Not only humans in fact. The first item in your list is talking about Google and it has changed a lot the way the Web is made. In commercial environments (aka Web Agencies), SEO (capacity of having a better findability) touches the content organization but also the words in URIs. So often the SEO person will not only recommend the way to architect content in the page, but also the words that must be in the URI. It is basically an additional constraint to the list you created.
* Persistence
* Readability
* Findability
kL said:
Every programming problem can be solved by adding one more layer of abstraction ;)
I have archive of names used in URLs and each human-readable name is mapped to permanent identifier *or a redirect*.
This lets me use human-redable URLs, rename things as I like, and I never break any URL.
Of course collisions happen, and have to resolved by choosing slightly different URL name.
Ben Truyman said:
Just to add to this, a couple weeks ago we were reviewing our analytics reporting of pages that resulted in 404s and found a large amount of users were in fact modifying the URL to, for example, go one level up.

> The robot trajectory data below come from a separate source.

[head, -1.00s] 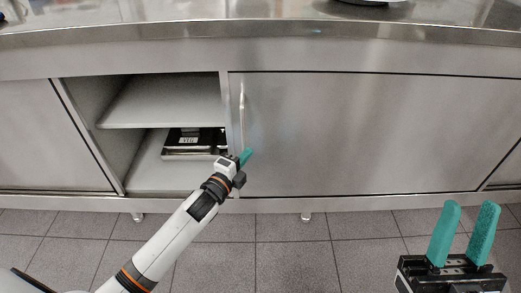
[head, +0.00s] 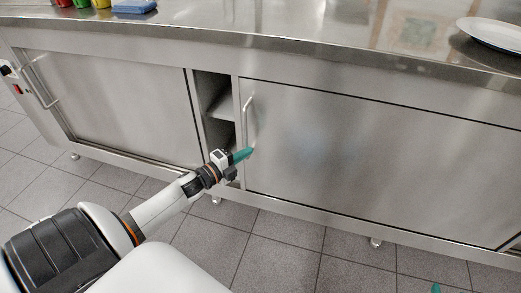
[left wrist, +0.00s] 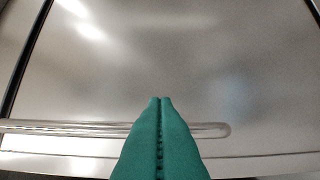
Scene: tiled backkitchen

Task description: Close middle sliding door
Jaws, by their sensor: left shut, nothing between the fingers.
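The middle sliding door (head: 370,150) is a brushed steel panel with a vertical bar handle (head: 247,118) near its left edge. A narrow dark opening (head: 214,125) stands between it and the left door (head: 115,105). My left gripper (head: 249,151) is shut and empty, at the lower part of the handle. In the left wrist view its teal fingers (left wrist: 160,102) cross in front of the handle bar (left wrist: 70,128), with their tips past it towards the door face. I cannot tell if they touch. Of my right gripper only a teal fingertip (head: 436,288) shows at the bottom edge.
A steel counter (head: 260,38) runs above the doors, with a white plate (head: 495,32) at right and a blue item (head: 135,6) at left. A shelf (head: 222,104) shows inside the opening. The tiled floor (head: 280,250) in front is clear.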

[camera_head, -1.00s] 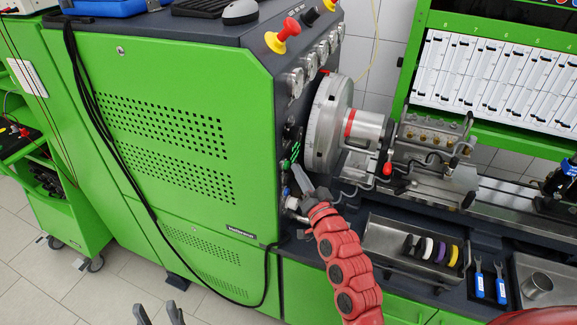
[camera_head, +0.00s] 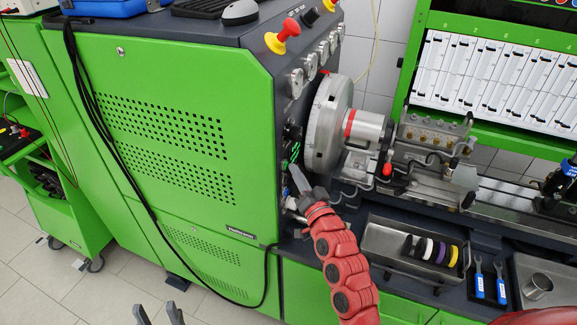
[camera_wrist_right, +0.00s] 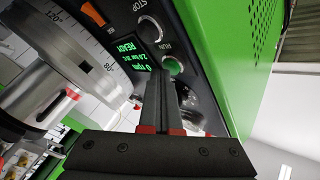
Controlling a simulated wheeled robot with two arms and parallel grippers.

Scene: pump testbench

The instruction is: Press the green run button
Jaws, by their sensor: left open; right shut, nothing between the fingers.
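The green run button (camera_wrist_right: 173,67) shows in the right wrist view, round with a pale ring and the label RUN beside it. My right gripper (camera_wrist_right: 161,76) is shut and empty, its fingertips just beside and below the button in the picture; I cannot tell whether they touch it. In the head view the right gripper (camera_head: 297,174) points at the bench's side panel below the small display (camera_head: 294,152), and the button cannot be made out there. My left gripper (camera_head: 158,315) is open and empty at the bottom edge of the head view.
The STOP button (camera_wrist_right: 150,29) sits close to the run button, beside a display reading READY (camera_wrist_right: 131,54). The large round chuck (camera_head: 325,122) stands right of the panel. A red-yellow emergency stop (camera_head: 282,37) is on top. A metal tray (camera_head: 385,245) lies right of my arm.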

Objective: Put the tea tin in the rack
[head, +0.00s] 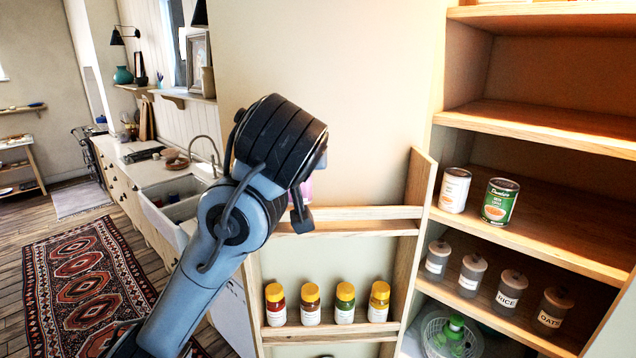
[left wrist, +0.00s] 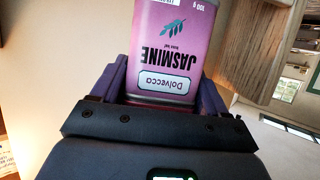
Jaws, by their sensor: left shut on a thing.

Imagine the page they’re currently on has a URL of:
http://client.com/section/subsection/_A0f4d
We actually found them to doing things like removing chunks to get to what they though would be the section’s page:
http://client.com/section/
In our case, this resulted in a 404 as the URLs require an identifier at the end. It was interesting to say the least.

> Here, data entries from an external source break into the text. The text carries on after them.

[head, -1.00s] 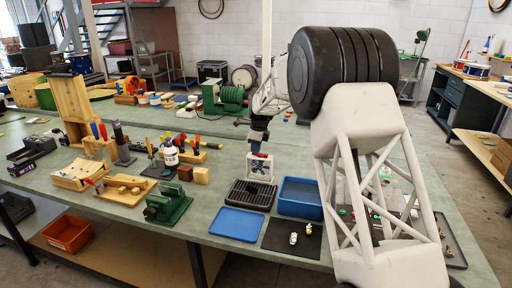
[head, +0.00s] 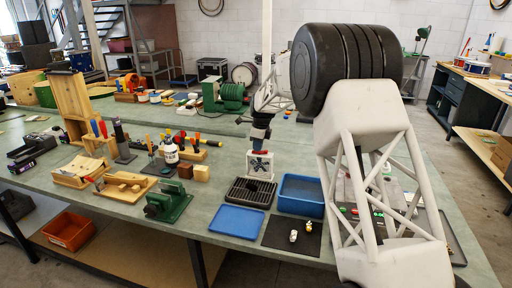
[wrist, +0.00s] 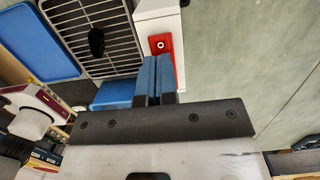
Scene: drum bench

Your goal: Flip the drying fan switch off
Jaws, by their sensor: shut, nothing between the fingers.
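The drying fan (head: 260,165) is a white box with a dark fan face, standing on the bench behind a dark slatted rack. In the wrist view, part of its white housing (wrist: 157,25) shows with a red switch plate (wrist: 161,44) bearing a small white piece with a round mark. Which way the switch is set I cannot tell. My gripper (wrist: 154,60) has its two blue fingers together and empty, with the tips right by the switch and hiding part of the red plate. Contact is unclear. In the head view my gripper (head: 257,146) is just above the fan's top.
The slatted rack (head: 249,193), a blue tray (head: 237,221) and a blue bin (head: 301,194) are close to the fan. A green vise (head: 168,203) and wooden holders are to the left. Bare bench surface (wrist: 245,60) lies right of the fan in the wrist view.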

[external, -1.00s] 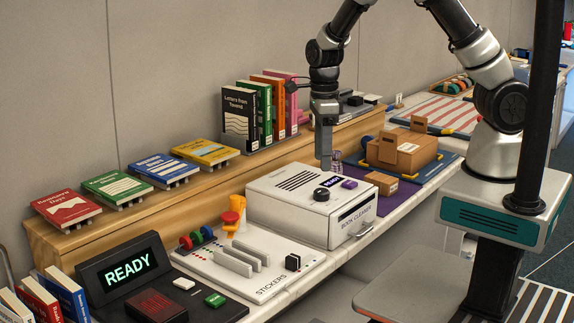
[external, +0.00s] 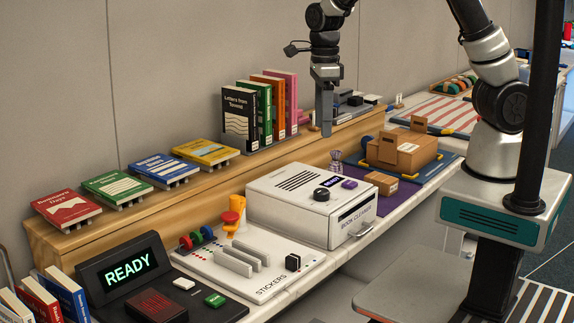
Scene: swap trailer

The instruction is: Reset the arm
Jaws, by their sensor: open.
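My gripper (external: 327,128) hangs pointing down from my arm in the upper middle of the external view. It is open, and I see nothing between its fingers. It is above and behind the white book cleaner (external: 290,205), apart from it, in front of the raised wooden shelf's right part. The gap between the fingers is hard to make out at this angle.
Upright books (external: 240,118) stand on the wooden shelf (external: 110,222) left of my gripper. Several books lie on stands farther left. Cardboard boxes (external: 405,152) and a small metal brush-like item (external: 336,160) are to the right. The READY screen (external: 127,269) is at front left.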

John S. Erickson, Ph.D. said:
Thank you Frankie for what I think is a helpful post. Note that a key facet — minefield? — of this conversation that you haven’t really explored is the role played by persistent identifier systems such as the DOI, based on the Handle System.
One point that might be lost in your comments is that persistence is orthogonal to opacity: there are both persistent identifier schemes (like the DOI) that can accommodate human-readable syntax, as well as obviously many, many opaque identifier schemes that do nothing for persistence.

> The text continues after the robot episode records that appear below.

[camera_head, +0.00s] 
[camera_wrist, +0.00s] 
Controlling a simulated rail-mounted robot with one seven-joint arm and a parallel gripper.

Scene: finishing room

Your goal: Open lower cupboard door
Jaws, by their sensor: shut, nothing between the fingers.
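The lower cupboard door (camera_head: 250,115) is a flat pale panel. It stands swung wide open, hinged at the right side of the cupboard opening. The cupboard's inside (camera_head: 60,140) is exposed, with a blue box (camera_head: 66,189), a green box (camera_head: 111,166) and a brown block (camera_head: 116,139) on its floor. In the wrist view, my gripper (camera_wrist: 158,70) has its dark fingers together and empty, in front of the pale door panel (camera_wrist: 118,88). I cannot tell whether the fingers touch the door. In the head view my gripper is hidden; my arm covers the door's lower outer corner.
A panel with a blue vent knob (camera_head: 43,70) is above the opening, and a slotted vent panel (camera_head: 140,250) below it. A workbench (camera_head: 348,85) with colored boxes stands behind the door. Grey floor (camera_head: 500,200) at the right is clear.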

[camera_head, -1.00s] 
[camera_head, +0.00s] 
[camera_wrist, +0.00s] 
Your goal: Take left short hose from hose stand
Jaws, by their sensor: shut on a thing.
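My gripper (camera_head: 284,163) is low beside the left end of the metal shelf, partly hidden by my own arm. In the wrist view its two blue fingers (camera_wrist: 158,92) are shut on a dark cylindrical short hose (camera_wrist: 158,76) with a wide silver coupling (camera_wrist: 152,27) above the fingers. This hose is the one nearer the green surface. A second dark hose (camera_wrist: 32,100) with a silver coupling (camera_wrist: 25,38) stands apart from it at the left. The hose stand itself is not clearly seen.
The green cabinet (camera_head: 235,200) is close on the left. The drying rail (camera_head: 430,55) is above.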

In the DOI ecosystem it has long been said that persistence is about policy, not about technology. The DOI was created as a way for (primarily) the publishing industry to have a management layer that would mirror their business practices, which included moving publications around their houses and transitioning imprints to other houses. Those practices also include the care and feeding of metadata supply chains, esp. with discovery systems and retailers, which the DOI facilitates.
The proper and timely management of DOI records, managed in infrastructure run by registration agencies such as CrossRef, is a key part of what makes persistence happen. Equally important are the stakeholders ensuring that the resources “pointed to” by the DOI record are valid. The structure of the identifier has nothing to do with it, wther “human readable” or opaque.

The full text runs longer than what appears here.